Find every line in the records below that holds the word "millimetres", and copy it out.
-----
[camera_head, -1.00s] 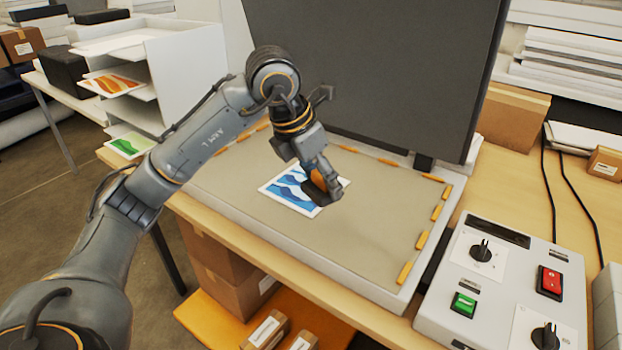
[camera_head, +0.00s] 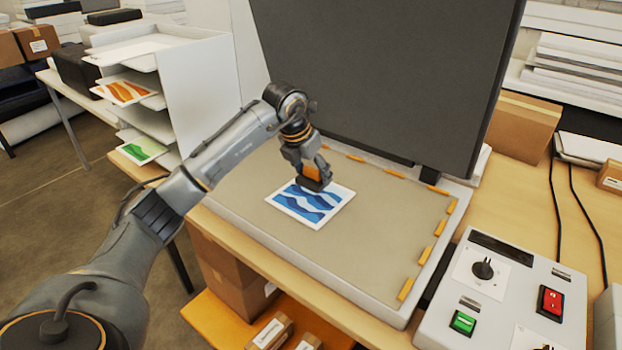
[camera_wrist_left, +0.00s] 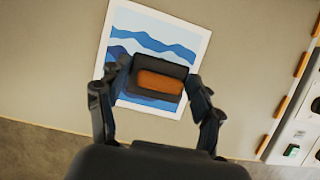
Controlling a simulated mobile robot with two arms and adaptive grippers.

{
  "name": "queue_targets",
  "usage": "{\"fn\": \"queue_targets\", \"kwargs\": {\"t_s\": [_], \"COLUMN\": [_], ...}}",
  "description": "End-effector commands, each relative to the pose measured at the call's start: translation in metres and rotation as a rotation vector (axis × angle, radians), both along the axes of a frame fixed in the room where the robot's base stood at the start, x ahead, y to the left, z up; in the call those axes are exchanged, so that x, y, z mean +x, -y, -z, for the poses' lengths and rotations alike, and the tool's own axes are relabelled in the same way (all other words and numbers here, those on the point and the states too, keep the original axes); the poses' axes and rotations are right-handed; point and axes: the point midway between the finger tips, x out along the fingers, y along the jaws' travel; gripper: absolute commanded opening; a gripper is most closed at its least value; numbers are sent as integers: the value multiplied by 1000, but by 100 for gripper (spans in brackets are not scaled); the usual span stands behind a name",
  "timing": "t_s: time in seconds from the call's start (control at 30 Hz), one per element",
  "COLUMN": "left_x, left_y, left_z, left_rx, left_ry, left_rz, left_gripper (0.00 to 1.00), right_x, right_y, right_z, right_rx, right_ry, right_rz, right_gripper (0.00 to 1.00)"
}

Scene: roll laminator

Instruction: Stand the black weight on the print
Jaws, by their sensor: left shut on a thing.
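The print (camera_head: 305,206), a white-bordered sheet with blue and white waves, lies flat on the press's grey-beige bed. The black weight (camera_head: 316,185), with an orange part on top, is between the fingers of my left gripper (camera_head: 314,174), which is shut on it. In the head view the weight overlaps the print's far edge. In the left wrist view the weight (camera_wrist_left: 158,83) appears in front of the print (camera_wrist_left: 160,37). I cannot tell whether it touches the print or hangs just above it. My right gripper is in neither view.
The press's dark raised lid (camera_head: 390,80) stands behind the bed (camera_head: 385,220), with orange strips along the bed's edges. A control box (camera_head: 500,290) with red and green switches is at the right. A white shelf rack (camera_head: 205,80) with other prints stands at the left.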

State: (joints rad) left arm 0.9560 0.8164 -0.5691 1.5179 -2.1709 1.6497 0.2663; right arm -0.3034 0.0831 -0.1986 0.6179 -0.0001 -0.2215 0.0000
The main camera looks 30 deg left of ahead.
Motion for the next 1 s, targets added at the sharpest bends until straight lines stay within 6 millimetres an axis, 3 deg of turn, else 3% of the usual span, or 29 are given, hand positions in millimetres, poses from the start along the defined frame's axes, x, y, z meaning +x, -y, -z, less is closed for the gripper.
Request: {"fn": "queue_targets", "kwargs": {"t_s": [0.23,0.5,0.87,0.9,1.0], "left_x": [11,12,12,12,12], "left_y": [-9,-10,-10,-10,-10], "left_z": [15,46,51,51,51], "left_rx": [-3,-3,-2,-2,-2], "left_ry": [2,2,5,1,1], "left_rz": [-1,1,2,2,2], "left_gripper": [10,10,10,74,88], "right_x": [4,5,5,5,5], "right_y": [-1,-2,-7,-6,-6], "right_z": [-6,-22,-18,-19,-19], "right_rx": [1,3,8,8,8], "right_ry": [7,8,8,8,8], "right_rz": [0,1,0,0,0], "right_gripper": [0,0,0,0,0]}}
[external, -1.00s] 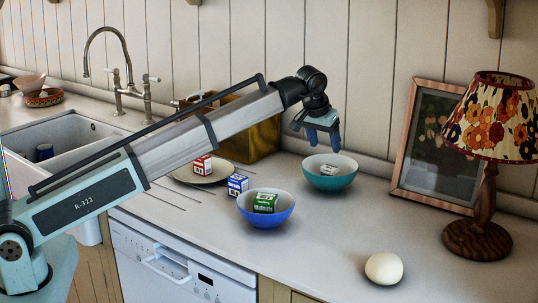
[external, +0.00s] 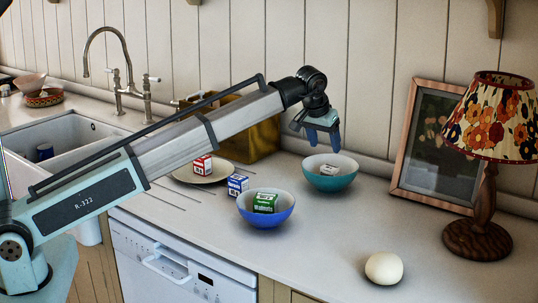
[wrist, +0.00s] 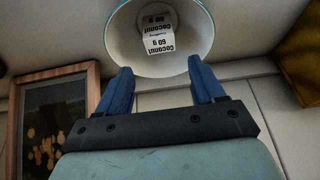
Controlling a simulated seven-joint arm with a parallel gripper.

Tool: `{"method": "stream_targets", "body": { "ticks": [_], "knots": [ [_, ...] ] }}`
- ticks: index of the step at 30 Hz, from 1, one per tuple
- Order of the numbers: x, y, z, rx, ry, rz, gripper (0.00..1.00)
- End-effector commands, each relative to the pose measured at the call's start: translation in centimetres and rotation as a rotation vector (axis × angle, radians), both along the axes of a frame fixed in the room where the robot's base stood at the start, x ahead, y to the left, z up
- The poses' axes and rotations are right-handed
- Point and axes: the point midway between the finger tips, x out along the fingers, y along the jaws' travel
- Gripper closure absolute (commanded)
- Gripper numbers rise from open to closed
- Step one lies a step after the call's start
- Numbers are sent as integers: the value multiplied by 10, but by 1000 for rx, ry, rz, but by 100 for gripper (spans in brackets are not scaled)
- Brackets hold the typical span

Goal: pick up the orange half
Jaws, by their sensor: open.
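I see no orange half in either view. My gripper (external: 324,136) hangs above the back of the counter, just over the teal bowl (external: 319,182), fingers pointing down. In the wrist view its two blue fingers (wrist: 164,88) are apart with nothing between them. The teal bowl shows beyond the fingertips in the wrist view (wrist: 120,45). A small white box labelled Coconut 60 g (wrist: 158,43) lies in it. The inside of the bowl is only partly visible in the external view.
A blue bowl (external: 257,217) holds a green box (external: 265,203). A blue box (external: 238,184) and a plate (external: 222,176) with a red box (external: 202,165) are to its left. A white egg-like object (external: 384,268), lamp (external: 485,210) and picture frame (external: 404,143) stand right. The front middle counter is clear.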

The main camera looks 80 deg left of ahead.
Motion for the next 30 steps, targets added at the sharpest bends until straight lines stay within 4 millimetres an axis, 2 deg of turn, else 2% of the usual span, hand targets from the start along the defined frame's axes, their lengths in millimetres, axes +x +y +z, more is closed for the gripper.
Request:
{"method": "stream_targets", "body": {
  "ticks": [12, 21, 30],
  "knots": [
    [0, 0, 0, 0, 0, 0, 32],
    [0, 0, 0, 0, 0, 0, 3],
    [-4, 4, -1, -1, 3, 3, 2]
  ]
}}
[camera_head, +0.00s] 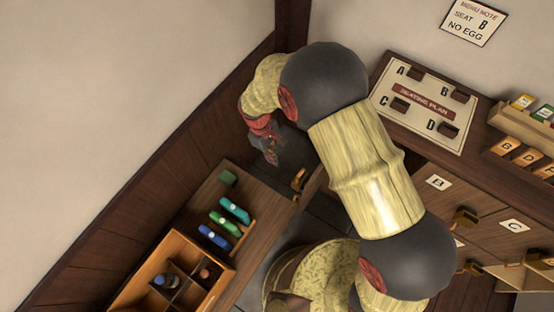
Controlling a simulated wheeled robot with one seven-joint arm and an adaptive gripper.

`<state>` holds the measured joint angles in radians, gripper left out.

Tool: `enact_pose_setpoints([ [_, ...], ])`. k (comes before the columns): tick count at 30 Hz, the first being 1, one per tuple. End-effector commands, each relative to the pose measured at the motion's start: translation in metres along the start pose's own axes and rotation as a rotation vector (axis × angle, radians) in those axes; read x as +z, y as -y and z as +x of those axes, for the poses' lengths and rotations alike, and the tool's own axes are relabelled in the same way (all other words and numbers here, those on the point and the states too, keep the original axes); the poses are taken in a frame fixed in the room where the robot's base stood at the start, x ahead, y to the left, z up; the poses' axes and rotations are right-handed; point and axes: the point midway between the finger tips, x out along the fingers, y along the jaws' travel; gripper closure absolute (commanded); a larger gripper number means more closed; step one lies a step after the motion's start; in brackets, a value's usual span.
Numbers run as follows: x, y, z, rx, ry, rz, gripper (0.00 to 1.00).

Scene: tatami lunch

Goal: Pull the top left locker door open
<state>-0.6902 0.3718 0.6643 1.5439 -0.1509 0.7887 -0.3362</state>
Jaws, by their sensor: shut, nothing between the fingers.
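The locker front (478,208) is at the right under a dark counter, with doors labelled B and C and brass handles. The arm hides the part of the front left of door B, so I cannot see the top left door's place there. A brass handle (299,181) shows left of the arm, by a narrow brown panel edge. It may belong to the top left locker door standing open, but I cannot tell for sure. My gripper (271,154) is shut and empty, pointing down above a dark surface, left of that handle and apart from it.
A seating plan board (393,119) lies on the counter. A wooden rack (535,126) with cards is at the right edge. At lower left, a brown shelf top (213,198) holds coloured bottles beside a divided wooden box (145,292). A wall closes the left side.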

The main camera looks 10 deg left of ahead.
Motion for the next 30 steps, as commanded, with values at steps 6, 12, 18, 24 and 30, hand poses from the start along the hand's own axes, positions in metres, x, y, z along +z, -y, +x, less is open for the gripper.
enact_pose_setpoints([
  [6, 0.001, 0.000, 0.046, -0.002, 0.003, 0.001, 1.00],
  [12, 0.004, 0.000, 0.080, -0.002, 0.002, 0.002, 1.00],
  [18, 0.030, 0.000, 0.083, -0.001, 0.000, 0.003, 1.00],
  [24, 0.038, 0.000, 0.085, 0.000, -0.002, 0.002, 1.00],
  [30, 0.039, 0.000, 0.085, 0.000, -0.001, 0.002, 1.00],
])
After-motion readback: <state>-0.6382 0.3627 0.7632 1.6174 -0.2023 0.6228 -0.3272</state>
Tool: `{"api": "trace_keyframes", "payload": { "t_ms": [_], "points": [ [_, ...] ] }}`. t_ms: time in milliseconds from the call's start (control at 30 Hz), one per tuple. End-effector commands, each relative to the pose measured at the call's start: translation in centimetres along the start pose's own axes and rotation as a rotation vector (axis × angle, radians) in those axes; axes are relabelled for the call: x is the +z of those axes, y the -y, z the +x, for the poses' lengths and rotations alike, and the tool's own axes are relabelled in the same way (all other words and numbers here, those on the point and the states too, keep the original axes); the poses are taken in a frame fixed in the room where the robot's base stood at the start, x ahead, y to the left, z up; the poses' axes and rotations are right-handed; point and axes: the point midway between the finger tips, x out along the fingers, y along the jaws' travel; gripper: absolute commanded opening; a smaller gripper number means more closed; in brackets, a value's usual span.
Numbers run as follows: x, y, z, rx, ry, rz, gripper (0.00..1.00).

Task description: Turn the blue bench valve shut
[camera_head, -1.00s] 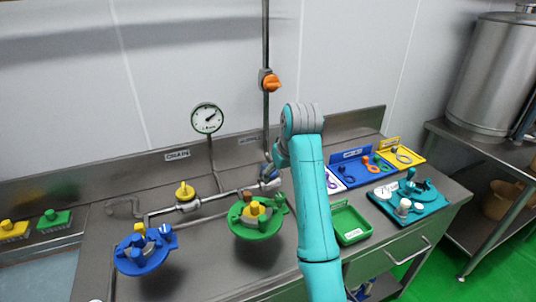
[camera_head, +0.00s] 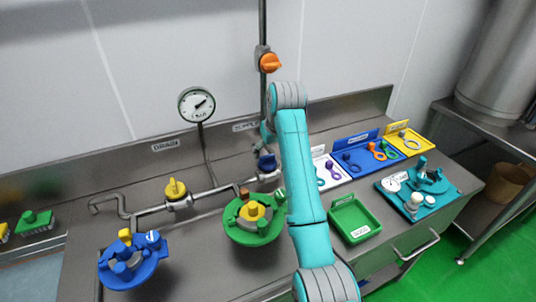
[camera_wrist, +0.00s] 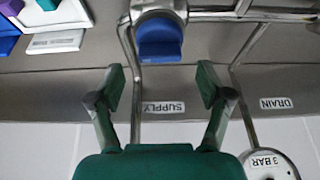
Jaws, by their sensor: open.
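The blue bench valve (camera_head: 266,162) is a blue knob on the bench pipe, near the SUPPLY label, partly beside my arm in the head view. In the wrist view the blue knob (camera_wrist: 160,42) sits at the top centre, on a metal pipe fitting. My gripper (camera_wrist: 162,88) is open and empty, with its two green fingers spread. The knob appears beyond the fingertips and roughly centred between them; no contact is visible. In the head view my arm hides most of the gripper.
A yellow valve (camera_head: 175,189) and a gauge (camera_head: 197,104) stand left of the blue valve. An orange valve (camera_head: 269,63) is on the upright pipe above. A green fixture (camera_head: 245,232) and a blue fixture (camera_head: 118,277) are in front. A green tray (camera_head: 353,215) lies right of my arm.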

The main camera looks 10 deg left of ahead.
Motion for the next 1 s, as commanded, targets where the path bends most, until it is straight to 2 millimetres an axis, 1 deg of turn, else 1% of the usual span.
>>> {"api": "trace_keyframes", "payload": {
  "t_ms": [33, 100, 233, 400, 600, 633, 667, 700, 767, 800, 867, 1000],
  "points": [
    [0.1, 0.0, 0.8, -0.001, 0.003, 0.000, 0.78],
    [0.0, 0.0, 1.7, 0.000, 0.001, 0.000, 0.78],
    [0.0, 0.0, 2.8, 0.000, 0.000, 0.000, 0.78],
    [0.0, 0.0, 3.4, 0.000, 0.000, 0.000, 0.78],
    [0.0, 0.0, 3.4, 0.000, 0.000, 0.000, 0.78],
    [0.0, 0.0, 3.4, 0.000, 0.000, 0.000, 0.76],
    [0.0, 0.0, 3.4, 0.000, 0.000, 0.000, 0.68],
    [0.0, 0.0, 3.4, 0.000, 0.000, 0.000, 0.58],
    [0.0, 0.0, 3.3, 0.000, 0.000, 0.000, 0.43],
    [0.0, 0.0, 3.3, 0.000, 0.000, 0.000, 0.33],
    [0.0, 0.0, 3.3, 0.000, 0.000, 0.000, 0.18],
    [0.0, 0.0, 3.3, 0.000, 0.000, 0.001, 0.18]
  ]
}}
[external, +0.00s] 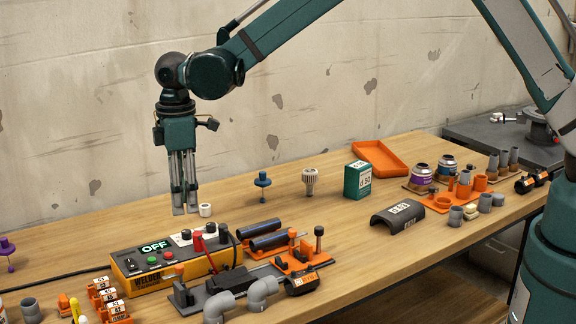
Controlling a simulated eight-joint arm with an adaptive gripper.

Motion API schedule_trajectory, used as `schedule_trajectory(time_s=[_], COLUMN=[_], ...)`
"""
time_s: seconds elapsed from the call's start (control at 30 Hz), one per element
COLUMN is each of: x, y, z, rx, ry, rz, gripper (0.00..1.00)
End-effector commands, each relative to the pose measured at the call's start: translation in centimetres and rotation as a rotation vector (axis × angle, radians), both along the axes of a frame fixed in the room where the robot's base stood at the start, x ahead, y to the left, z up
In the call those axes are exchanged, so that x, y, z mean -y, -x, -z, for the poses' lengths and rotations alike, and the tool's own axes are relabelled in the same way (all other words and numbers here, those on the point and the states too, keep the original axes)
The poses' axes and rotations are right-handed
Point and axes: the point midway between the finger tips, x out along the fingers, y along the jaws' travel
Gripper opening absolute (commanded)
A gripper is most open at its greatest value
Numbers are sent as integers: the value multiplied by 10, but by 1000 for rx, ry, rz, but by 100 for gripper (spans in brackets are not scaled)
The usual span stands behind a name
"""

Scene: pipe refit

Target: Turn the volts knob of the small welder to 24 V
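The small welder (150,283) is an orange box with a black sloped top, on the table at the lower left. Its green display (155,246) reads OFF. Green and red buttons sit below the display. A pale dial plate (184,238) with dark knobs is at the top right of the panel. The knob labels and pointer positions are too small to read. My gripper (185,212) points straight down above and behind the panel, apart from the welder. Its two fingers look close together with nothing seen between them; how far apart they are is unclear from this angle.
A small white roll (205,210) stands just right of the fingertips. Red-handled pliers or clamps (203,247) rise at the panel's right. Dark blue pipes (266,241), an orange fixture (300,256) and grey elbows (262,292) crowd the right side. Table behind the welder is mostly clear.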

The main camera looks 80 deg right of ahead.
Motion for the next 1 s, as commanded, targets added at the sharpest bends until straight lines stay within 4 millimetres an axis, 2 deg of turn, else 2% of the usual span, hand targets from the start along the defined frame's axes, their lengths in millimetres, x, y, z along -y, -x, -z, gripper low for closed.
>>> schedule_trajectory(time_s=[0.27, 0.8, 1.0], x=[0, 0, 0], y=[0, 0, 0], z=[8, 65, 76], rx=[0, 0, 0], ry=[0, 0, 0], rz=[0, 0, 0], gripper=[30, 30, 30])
-----
• _Answer to the exercise_:
Motion for the next 1 s, targets added at the sharpest bends until straight lines stay within 6 millimetres an axis, 3 deg of turn, else 3% of the usual span, or 29 are given, hand positions in millimetres, poses from the start along the defined frame's axes, x, y, z meaning +x, -y, -z, less is closed for the gripper.
Motion for the next 30 steps, targets added at the sharpest bends until straight lines stay within 4 millimetres an axis, 2 deg of turn, else 2% of the usual span, hand targets from the start along the defined frame's axes, their lengths in millimetres, axes +x +y +z, more is closed for the gripper.
Motion for the next 1 s, as commanded, targets where the path bends most, until it is straight to 2 millimetres an axis, 1 deg of turn, else 1% of the usual span.
Motion for the next 1 s, as commanded, targets added at the sharpest bends until straight lines stay within 4 millimetres an axis, 2 deg of turn, else 2% of the usual span, hand targets from the start along the defined frame's axes, their lengths in millimetres, x, y, z along -y, -x, -z, gripper low for closed.

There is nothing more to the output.